I can also get interested in a bit of GDR architecture or deco, that might even be really ugly, purely because of what it represents. Since I moved here in 2000, a lot of stuff has been demolished, for various reasons. It's on it's way out, it's ephemeral, unlike say, the Reichstag. I think that adds to its appeal. You never know whether something will be pulled down the next week or not.
That's what my blog GDR design https://gdrdesign.wordpress.com/ is about. It's not trying to idealise the GDR or put a positive spin on anything, it just tries to document all these quirky structures or bits of public art which have survived communism but won't be around for much longer.
|Walter Womacka’s mural ‘Der Mensch dass Mass alle Dinge’ (Man, the measure of all things) removed from the side of the Ministerium für Bauwesen in Breite Strasse prior to demolition in 2011.

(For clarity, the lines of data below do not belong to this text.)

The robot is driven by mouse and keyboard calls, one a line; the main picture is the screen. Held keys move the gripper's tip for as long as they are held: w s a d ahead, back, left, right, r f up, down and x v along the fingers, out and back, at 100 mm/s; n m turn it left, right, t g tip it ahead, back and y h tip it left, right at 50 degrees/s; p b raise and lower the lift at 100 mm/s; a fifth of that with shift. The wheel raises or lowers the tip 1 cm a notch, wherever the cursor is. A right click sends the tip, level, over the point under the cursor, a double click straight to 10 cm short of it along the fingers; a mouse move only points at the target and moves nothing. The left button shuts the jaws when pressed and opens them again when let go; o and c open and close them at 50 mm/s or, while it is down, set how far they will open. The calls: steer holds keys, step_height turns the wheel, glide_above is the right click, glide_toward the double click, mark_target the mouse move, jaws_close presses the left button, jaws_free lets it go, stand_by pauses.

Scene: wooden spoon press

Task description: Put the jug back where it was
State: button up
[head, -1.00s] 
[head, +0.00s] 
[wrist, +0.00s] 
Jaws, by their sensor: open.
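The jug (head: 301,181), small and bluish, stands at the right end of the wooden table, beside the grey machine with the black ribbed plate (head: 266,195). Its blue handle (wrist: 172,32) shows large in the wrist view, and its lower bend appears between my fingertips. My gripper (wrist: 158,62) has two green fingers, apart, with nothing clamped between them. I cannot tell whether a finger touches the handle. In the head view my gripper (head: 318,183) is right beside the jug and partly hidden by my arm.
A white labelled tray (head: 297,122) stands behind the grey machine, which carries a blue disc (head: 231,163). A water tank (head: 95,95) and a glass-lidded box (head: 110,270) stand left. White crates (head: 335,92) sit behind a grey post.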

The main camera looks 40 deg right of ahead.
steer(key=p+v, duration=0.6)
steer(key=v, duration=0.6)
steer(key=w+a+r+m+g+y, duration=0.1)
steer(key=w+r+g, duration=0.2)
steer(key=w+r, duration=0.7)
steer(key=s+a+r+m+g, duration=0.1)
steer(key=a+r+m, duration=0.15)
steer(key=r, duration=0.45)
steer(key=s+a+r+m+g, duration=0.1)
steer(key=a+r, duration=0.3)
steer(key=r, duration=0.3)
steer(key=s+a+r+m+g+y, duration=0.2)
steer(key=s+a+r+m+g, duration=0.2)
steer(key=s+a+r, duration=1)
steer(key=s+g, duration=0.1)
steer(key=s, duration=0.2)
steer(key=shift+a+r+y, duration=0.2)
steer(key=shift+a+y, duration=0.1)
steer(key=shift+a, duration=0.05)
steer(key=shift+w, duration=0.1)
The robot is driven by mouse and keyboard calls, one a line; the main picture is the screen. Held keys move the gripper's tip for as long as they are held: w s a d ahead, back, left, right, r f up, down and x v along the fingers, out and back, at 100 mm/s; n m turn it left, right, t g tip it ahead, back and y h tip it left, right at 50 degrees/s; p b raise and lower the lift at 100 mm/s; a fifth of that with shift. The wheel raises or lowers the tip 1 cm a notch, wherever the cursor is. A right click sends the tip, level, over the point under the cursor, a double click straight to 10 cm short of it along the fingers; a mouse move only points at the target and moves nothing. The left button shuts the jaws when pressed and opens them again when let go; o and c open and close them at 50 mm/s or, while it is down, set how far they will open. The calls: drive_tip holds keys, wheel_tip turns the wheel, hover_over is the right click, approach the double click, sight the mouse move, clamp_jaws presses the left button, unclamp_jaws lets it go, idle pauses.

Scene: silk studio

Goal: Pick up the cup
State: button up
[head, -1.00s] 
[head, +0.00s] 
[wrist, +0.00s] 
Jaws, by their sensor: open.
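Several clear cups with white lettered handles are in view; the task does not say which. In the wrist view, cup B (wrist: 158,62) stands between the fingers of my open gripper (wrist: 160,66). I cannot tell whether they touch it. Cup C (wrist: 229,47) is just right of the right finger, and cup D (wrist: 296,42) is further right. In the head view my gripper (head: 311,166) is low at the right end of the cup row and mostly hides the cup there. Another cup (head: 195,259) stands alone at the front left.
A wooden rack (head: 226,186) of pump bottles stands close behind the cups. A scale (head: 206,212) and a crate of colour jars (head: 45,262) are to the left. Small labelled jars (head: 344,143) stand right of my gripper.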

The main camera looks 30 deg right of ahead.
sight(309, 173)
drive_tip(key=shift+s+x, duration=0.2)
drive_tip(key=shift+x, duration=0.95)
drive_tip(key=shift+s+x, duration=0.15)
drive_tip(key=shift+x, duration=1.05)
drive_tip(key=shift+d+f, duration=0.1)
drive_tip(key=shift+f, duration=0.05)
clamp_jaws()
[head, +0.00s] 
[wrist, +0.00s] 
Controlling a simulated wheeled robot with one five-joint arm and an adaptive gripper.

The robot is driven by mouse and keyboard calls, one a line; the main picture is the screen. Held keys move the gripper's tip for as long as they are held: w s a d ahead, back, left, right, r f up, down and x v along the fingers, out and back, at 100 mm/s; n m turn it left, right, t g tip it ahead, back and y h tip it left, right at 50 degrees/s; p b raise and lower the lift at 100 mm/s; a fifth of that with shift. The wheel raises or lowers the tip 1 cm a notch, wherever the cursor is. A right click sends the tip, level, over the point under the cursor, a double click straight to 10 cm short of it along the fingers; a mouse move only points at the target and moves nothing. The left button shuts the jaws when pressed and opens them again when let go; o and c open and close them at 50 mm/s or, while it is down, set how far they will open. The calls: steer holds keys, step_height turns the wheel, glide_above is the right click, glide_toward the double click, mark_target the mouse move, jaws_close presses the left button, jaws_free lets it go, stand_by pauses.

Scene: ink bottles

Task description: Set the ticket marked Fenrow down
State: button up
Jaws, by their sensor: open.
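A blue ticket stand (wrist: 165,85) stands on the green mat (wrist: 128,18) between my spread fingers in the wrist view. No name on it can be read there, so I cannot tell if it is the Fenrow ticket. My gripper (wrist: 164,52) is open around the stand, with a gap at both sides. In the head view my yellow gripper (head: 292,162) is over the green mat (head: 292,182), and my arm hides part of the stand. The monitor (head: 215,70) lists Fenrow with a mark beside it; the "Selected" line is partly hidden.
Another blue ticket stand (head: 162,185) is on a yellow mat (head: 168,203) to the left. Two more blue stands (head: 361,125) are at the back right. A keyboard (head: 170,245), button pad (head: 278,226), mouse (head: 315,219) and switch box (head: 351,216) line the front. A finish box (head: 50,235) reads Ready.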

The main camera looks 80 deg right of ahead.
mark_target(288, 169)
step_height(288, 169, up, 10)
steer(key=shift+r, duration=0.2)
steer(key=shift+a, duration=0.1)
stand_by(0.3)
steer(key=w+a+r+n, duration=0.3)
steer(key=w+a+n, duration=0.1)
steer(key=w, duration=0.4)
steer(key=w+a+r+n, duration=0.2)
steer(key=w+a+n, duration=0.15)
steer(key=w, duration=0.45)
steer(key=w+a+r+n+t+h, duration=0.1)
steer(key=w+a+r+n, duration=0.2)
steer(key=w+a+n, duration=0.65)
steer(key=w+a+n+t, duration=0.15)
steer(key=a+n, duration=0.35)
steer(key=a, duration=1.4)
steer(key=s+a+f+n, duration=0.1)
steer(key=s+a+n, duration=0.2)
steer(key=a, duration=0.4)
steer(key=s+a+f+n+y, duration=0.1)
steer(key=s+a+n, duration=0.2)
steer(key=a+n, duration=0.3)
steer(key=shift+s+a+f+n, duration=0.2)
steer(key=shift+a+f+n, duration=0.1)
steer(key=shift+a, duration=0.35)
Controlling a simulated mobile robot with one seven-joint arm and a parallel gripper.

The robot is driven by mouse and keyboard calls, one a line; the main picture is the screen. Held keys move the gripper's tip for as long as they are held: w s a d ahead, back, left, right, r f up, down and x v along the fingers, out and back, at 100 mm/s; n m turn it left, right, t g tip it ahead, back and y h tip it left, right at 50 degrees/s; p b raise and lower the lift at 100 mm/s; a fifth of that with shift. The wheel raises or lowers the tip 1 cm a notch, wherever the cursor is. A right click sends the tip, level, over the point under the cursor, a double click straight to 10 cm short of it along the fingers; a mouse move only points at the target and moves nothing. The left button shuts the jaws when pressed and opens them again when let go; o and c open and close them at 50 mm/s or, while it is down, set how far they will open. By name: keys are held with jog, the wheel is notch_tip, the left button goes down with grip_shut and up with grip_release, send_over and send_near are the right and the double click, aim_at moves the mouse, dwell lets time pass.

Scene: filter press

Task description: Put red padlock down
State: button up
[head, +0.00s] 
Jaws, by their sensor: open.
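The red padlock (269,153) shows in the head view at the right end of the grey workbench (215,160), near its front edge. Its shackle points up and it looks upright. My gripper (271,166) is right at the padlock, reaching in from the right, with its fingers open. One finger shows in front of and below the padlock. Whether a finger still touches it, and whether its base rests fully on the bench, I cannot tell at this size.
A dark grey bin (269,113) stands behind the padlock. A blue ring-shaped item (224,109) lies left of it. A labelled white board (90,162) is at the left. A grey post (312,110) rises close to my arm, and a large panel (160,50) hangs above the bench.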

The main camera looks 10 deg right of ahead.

My favourite East German building is probably the former State Council building on Schlossplatz, behind the new city palace. It's 1960s representative architecture and they spent a lot of money on it, so it's got that 'people's palace' vibe about it. It now belongs to a very expensive business school, ironically. But it's been renovated, and they did a good job. It's essentially been done up, but has kept its original character, like the TV tower. There's a huge stained glass window in the entrance hall, again by Womacka, THE state artist in the GDR. Worth a look if you're in the area.
|Womacka stained glass, former State Council
Thanks for opening our eyes to all the architectural treasures we have hidden amidst Berlin!